Hacían pasar a una sala donde tres señores con corbata y cara de ser muy listos, muy cultos y muy aburridos se sentaban tras una mesa. Delante, a un par de metros, una triste y desolada silla para los entrevistados. Primero te miraban los tres, cada uno con una expresión: estaban el poli bueno, el poli malo y el poli gilipollas. Y entonces empezaban las preguntas. Las primeras eran sencillas, aunque tramposas, del tipo “¿Y por qué has elegido este y no otro camino?”. ¿Qué se contesta a algo así? La respuesta estándar que todo el mundo sabe es la de “Porque siento en mi interior una fuerza y una vocación imposibles de contener que me dicen que éste, y no otro, es mi verdadero destino”. O algo así. Pero yo no sabía si soltar esta chorrada o la verdad: “No tengo ni idea. He probado muchas cosas: solfeo, guitarra, interpretación e incluso ajedrez. Y ahora me han dicho que lo mismo si tiro por aquí me va bien. Pero es posible que no pueda ni pagar la matrícula, con lo cual esta entrevista no tendría sentido alguno y yo sólo estaría perdiendo el tiempo con ustedes”. Ya sé que soy muy previsible, pero finalmente opté por la primera, y es que ya he dicho antes que soy un mentiroso y muy mala persona. Luego venían las preguntas del tipo “Autor teatral favorito”, “Último espectáculo teatral al que asististe”, etc. Yo, nervioso como estaba, recuerdo perfectamente mi respuesta a una de las preguntas. Me dijeron a qué teatro de Sevilla solía ir, y yo me quedé en blanco, escuchando que de mi boca salía la frase “A ninguno”. Estaba atónito, ¿de verdad acababa de decir aquello? Intenté arreglarlo:
-A ninguno en particular, vamos, que voy a todos.
Y seguí estropeándolo aún más:
-Es que en Sevilla, realmente, hay pocos teatros.
Pero espera que aún podía empeorarlo:
-Vamos, no es que haya pocos, hay pocos que valgan la pena, por eso yo normalmente voy más al cine.
Y, como guinda final:
-Pero vamos, que de vez en cuando voy al teatro.
Era totalmente cierto, eso sí, yo iba infinitamente más al cine que al teatro... pero es lamentable que un mentiroso compulsivo como yo le diese mil vueltas al asunto para, al final, decir la verdad.

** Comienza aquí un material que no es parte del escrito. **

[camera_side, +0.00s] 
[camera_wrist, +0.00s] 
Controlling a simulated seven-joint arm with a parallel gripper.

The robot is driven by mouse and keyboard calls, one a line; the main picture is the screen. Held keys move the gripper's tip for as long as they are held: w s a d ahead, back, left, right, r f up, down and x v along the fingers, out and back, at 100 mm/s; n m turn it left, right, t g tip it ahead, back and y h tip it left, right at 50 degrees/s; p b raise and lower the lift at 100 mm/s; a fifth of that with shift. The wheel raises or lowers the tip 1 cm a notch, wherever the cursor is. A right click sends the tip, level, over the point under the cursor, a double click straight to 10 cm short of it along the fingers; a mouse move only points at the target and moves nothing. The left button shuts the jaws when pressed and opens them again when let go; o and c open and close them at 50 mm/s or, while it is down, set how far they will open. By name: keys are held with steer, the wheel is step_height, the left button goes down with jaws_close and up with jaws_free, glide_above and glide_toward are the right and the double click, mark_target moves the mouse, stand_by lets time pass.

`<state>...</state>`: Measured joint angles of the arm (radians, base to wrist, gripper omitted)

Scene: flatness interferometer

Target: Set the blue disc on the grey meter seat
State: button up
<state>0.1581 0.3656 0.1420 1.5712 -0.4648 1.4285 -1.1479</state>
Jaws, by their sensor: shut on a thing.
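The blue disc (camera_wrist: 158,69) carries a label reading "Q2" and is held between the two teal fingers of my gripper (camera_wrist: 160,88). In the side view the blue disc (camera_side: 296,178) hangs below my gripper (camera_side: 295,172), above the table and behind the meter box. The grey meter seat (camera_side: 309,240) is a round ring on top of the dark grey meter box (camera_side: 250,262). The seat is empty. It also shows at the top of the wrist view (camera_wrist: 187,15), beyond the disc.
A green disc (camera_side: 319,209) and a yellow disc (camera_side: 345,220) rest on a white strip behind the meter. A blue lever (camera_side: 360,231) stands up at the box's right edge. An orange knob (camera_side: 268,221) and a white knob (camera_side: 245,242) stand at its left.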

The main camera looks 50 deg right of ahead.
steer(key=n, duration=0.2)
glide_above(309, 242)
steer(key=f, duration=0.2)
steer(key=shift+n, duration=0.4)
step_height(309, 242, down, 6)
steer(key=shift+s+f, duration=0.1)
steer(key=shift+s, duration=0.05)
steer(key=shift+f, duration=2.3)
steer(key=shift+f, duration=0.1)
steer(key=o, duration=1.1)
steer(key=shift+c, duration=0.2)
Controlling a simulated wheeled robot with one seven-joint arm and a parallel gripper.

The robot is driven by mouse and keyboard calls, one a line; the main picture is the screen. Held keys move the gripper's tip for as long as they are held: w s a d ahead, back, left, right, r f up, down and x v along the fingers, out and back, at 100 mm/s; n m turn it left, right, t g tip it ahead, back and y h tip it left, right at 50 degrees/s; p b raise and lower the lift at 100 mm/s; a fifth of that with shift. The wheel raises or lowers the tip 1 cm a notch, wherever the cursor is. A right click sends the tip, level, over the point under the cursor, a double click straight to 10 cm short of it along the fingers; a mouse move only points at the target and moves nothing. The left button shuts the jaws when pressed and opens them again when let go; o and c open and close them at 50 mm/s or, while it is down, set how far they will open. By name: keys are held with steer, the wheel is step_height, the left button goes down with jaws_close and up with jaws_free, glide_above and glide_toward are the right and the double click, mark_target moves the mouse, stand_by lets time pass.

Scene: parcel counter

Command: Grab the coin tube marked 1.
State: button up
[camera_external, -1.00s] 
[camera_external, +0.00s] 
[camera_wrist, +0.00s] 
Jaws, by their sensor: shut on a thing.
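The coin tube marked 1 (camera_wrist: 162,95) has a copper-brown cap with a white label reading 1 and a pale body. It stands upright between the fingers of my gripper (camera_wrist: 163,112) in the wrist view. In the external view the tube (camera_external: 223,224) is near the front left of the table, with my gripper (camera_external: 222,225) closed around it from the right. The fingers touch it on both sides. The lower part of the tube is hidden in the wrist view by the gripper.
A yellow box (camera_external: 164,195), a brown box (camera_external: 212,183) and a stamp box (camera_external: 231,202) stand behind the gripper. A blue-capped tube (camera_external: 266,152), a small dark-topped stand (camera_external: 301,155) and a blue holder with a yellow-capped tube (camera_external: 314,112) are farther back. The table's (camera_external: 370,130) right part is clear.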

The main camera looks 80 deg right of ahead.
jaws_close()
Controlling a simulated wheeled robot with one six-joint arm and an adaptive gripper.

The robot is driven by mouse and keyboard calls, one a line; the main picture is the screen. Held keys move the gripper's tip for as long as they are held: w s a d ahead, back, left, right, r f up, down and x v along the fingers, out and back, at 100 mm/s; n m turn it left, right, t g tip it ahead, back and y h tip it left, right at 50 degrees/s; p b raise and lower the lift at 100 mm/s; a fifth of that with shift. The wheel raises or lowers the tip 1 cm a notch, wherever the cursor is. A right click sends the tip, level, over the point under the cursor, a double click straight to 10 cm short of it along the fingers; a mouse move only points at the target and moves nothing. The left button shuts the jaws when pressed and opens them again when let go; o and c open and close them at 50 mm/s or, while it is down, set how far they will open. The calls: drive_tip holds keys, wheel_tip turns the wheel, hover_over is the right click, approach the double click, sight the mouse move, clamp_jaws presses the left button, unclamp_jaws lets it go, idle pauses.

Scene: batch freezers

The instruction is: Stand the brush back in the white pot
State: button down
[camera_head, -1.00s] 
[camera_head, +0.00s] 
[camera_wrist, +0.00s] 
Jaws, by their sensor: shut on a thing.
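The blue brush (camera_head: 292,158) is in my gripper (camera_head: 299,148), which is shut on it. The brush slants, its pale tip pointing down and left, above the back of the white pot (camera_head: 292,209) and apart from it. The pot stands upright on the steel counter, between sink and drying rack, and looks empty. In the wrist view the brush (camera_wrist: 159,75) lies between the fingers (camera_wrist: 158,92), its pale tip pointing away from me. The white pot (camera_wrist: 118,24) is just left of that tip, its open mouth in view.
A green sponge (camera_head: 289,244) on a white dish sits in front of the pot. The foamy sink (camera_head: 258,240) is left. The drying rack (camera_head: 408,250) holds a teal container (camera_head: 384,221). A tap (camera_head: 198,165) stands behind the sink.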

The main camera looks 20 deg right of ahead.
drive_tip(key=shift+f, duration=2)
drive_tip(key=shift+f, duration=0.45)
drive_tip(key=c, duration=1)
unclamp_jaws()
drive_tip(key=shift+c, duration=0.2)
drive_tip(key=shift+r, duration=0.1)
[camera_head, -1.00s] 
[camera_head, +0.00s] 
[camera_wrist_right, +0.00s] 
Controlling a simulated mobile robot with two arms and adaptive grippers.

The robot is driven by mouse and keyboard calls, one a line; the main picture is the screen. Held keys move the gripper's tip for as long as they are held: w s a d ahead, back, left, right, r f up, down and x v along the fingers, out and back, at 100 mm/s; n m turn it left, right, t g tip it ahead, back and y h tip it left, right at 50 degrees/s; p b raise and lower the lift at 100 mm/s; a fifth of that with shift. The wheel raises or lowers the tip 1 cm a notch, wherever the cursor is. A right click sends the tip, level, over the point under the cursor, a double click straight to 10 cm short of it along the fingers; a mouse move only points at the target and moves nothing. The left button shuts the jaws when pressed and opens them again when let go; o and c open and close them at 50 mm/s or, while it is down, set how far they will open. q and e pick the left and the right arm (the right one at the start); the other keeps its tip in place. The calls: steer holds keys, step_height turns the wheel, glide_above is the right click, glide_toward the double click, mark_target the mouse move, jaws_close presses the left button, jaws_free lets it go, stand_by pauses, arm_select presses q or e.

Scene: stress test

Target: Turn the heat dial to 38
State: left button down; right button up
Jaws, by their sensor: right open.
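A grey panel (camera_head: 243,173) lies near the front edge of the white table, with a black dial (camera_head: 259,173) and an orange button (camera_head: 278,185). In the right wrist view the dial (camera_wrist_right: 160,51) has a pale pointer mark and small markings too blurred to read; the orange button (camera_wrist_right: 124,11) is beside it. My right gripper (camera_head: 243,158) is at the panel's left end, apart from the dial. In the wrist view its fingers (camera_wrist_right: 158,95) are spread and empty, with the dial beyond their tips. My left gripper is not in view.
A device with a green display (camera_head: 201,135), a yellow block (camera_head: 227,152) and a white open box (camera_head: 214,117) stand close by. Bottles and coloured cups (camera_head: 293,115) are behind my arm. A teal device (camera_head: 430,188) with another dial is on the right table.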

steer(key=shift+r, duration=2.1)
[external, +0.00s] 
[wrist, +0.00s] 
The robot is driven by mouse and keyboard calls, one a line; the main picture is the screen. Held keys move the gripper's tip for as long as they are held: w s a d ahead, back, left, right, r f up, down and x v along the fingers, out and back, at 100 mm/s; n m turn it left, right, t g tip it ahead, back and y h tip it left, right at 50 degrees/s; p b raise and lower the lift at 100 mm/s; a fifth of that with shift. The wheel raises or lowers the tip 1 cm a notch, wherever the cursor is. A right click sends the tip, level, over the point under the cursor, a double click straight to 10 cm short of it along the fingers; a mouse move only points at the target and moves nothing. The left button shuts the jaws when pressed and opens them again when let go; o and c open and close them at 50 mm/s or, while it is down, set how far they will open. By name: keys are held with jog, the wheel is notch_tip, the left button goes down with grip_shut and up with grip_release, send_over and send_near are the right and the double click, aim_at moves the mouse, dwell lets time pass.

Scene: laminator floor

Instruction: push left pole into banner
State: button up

Salí desolado. Mi actuación había sido soberbia, si de verdad no quería pagar la matrícula y volver a casa. Si yo hubiese sido miembro de aquel estrado, jamás me hubiese permitido poner un pie en aquella Escuela. Ni de visita.

Justo cuando me encontraba en uno de los pasillos, tirado en el suelo meditando sobre si algo de lo que había dicho en aquella sala podía salvarse y aún existía alguna esperanza, se me acercó un tipo con una grabadora. Era de una radio local y estaba entrevistando a los aspirantes a entrar en aquella escuela. Se acercó a mí y se presentó, y la verdad es que me hizo ilusión que me entrevistaran para salir en la radio. Si se trataba de una emisora importante y yo decía algo coherente, podría llegar a oídos del jurado y, a lo mejor, mis posibilidades se incrementaban. Sé que suena ingenuo, pero juro que fue el pensamiento que cruzó mi mente en aquel momento, tan desesperado estaba. Lo que yo no sabía es que, como casi todo en mi vida, aquella situación iba a dar un giro verdaderamente surrealista. El chico me preguntó, con toda la originalidad de que era capaz, qué me había impulsado a presentarme a las pruebas de acceso a la Escuela. Entonces yo, más tranquilo y con la mente más lúcida, empecé a soltar una perorata sobre la atracción que en mí ejercía la escritura y otras patochadas semejantes. Entonces el reportero, en mitad de una frase mía, paró la grabadora. No le interesaba nada de eso. Él esperaba hacer un reportaje al estilo de “Fama”, y yo le salía con bobadas sobre literatura. Pensaba que yo era un aspirante a actor y que estaba allí para hacer las pruebas de Interpretación. Menudo chascó se llevó cuando descubrió que yo era del grupo de los aburridos y soporíferos aspirantes a Dramaturgos.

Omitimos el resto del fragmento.